# [REQUIREMENT]
Which lines in the records below contain the word "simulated"? Copy each of them.

[Robot state and action records]
— Begin —

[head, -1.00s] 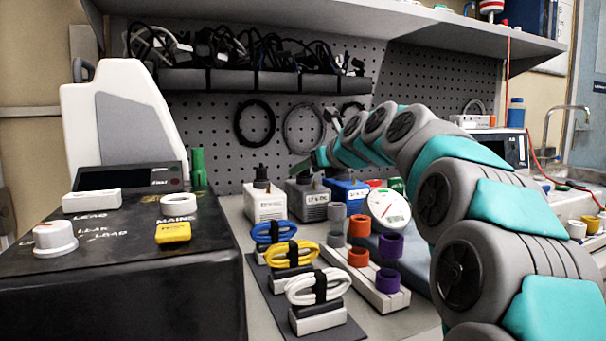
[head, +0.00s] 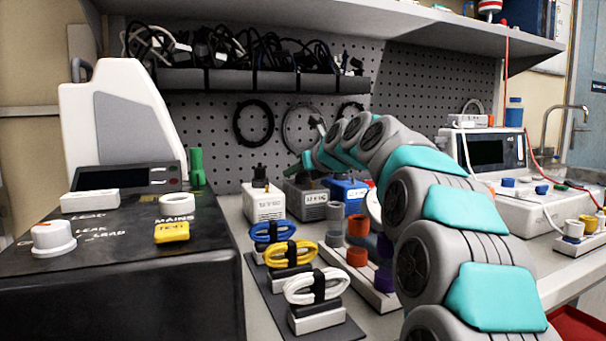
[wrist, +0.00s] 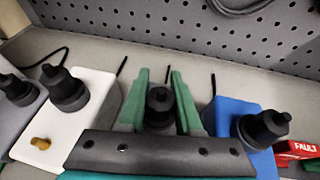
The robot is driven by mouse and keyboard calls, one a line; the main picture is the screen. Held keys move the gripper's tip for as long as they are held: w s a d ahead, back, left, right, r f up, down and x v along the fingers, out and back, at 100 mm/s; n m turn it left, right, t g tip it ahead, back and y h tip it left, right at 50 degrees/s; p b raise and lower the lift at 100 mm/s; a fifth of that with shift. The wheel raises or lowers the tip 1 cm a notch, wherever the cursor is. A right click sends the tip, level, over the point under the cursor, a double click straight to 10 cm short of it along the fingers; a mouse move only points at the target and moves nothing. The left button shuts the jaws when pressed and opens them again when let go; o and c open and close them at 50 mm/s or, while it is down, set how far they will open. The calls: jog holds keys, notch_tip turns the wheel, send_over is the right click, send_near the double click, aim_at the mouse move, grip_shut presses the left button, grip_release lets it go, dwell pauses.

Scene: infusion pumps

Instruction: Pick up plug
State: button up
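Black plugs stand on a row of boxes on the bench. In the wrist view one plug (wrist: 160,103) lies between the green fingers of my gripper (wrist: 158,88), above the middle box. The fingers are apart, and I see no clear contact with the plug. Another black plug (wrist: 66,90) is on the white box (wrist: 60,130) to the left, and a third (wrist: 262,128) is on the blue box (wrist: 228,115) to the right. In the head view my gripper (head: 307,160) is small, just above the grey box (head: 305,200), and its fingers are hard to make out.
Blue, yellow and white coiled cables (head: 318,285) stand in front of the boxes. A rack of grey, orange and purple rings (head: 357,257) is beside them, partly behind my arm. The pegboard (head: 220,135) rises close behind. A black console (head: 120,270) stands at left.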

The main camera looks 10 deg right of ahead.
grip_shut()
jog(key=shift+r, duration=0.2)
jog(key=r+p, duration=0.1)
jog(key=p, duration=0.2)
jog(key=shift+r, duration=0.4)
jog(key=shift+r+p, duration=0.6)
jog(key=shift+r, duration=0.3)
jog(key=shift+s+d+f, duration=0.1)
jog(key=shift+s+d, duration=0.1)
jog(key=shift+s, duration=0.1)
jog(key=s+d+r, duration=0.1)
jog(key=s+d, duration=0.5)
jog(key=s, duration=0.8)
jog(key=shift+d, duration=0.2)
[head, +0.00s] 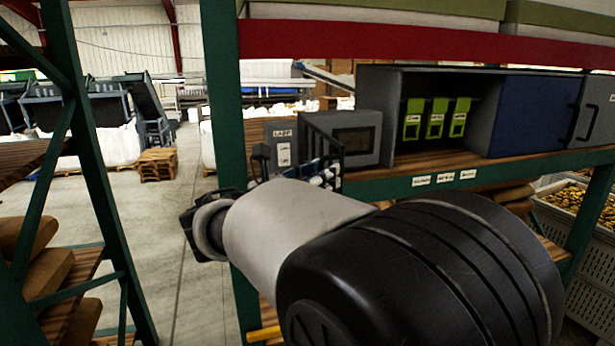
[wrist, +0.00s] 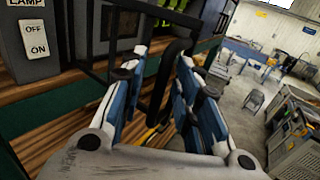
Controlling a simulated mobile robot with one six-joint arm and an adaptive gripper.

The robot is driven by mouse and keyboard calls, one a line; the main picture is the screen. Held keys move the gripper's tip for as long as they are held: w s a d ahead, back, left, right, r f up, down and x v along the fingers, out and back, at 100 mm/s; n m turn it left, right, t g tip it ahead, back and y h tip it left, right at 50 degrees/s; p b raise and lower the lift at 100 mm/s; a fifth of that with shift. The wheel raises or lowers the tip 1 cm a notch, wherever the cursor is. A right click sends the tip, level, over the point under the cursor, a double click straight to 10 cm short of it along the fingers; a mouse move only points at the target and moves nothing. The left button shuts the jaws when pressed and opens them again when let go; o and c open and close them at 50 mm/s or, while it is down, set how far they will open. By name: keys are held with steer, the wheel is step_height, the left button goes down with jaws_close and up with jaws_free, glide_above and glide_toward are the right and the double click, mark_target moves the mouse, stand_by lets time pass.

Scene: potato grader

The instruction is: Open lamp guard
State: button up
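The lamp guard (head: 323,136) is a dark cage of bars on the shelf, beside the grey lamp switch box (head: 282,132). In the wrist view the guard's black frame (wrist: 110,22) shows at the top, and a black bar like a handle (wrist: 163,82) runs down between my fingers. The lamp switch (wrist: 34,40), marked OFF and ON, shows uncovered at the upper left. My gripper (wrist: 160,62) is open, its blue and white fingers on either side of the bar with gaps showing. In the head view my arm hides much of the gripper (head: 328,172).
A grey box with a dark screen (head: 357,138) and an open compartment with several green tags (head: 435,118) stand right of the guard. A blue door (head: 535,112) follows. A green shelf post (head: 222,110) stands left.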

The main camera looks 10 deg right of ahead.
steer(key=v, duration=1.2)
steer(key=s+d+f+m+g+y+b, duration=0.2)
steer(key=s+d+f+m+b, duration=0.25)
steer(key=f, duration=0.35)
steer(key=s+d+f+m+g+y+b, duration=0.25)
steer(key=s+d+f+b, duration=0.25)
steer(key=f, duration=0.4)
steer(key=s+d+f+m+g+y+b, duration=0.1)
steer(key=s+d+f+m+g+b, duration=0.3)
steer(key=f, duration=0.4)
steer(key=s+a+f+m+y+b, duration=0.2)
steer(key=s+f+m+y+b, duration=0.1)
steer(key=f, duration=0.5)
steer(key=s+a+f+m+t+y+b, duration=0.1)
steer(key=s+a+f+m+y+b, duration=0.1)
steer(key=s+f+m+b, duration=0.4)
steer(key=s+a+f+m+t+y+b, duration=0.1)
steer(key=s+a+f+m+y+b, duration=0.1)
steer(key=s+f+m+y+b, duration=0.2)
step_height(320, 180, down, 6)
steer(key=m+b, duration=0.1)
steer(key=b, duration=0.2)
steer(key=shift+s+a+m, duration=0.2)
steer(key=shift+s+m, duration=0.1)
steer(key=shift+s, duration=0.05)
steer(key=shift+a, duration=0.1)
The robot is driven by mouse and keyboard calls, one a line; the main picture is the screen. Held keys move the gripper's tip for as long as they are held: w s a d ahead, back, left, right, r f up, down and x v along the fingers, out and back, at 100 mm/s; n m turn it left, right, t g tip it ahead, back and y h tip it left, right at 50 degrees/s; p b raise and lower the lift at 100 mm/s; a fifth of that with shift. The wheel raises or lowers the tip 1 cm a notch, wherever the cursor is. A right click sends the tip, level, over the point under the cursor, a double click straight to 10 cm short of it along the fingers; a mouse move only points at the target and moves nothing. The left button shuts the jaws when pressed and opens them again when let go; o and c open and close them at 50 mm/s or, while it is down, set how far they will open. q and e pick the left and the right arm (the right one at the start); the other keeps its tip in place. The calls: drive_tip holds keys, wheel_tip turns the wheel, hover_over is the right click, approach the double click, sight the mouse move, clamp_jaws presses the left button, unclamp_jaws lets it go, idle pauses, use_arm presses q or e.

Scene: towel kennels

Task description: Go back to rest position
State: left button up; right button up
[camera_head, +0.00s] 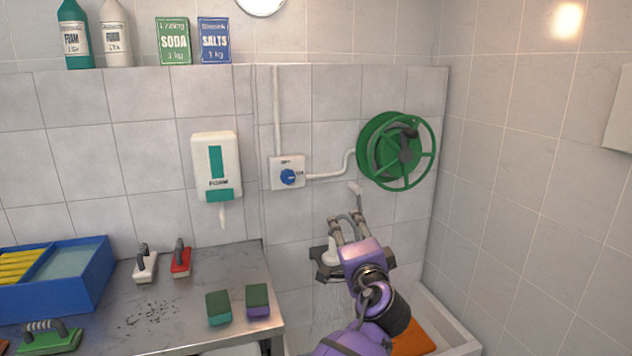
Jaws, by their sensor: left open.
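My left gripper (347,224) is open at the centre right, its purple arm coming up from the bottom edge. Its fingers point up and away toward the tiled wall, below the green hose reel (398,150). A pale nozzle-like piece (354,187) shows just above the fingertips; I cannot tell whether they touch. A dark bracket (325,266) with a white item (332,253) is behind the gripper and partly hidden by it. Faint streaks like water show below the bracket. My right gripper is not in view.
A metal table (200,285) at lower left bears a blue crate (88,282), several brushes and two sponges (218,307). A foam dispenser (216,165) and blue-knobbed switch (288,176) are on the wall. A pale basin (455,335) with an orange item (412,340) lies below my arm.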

— End —
— Begin —

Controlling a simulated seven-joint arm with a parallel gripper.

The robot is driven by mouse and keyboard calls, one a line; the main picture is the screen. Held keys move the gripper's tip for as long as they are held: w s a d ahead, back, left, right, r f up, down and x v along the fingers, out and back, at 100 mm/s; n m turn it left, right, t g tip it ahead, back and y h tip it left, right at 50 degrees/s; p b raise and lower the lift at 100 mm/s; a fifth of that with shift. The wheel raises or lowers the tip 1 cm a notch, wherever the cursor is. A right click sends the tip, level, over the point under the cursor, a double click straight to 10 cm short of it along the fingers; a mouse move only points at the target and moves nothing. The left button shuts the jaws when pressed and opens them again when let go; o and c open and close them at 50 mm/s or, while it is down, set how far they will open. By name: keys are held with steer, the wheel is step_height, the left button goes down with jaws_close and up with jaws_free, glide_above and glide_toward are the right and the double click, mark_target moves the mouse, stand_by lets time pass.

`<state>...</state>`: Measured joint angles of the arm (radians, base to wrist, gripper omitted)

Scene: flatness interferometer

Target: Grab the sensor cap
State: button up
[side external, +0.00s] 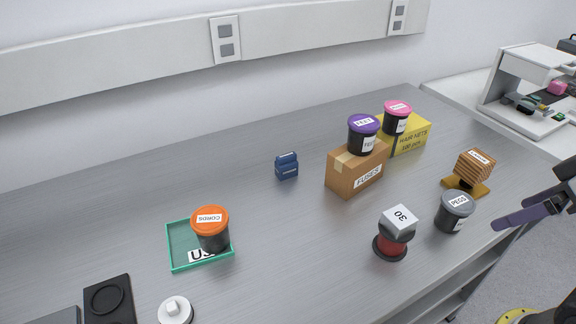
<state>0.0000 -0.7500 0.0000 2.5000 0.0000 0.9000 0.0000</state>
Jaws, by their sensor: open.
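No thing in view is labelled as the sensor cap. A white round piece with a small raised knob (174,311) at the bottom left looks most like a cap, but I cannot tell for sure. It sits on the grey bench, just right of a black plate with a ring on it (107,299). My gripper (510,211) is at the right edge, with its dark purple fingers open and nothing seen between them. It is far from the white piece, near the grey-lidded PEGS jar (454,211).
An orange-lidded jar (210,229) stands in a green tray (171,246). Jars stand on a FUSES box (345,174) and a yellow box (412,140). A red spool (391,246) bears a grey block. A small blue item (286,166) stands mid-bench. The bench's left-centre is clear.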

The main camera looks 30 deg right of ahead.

— End —
— Begin —

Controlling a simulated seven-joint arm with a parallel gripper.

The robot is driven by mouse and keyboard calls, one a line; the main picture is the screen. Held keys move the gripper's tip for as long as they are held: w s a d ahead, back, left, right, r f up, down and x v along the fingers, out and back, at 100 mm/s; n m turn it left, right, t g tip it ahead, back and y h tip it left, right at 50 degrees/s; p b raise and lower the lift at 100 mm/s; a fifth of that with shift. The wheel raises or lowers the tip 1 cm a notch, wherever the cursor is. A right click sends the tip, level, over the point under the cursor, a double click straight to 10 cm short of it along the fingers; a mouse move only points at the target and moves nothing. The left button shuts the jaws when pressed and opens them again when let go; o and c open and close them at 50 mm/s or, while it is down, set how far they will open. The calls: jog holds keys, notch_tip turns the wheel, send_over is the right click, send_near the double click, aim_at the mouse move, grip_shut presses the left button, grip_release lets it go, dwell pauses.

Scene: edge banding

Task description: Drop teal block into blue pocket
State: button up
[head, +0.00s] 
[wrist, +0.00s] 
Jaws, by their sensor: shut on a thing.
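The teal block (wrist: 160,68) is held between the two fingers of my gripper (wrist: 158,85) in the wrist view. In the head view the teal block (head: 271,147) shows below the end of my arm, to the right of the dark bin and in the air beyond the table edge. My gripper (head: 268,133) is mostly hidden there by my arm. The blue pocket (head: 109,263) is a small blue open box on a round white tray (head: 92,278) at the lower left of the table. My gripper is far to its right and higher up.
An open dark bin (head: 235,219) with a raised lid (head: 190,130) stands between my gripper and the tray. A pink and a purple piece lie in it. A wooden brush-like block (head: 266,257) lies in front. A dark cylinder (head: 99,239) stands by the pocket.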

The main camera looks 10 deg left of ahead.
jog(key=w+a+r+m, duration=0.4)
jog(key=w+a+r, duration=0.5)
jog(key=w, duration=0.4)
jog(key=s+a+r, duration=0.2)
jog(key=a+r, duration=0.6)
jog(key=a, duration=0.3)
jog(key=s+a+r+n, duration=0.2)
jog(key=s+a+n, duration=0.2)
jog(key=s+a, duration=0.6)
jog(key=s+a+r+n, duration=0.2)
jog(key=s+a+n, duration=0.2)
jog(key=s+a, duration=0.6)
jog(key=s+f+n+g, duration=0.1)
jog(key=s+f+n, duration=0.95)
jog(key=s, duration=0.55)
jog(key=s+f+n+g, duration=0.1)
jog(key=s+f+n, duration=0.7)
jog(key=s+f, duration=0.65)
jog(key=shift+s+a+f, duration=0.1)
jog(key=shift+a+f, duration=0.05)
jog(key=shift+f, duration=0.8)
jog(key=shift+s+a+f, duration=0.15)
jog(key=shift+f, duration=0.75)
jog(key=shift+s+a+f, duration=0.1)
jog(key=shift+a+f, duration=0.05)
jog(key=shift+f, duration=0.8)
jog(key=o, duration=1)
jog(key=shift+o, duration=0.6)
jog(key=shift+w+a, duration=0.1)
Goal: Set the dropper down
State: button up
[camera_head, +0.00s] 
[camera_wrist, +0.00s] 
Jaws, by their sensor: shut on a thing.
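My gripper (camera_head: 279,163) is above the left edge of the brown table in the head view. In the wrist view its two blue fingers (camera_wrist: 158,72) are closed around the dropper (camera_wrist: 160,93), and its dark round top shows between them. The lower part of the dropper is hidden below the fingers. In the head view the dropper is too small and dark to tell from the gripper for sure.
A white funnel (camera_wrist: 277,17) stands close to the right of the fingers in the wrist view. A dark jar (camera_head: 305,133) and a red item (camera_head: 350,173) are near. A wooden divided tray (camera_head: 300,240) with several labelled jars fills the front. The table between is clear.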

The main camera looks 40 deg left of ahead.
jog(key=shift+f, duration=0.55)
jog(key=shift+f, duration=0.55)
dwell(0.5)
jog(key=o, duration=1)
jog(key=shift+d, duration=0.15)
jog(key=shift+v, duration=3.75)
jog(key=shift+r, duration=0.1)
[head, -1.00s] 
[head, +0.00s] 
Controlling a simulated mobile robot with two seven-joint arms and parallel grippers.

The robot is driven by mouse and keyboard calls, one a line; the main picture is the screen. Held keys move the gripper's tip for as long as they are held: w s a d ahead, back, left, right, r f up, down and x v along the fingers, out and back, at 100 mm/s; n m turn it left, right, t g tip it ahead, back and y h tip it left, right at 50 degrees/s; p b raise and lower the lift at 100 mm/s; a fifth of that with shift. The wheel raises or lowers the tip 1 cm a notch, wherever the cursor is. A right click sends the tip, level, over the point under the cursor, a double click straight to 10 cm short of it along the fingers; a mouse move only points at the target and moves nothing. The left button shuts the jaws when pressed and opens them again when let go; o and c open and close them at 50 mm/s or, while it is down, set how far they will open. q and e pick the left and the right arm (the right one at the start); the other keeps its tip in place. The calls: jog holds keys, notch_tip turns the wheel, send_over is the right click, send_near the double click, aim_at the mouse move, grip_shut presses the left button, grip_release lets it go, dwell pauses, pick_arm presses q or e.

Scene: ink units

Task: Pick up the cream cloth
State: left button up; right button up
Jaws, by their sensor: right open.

— End —

# [SOLUTION TO THE PROBLEM]
Controlling a simulated mobile robot with one six-joint arm and an adaptive gripper.
Controlling a simulated seven-joint arm with a parallel gripper.
Controlling a simulated seven-joint arm with a parallel gripper.
Controlling a simulated mobile robot with two seven-joint arms and parallel grippers.

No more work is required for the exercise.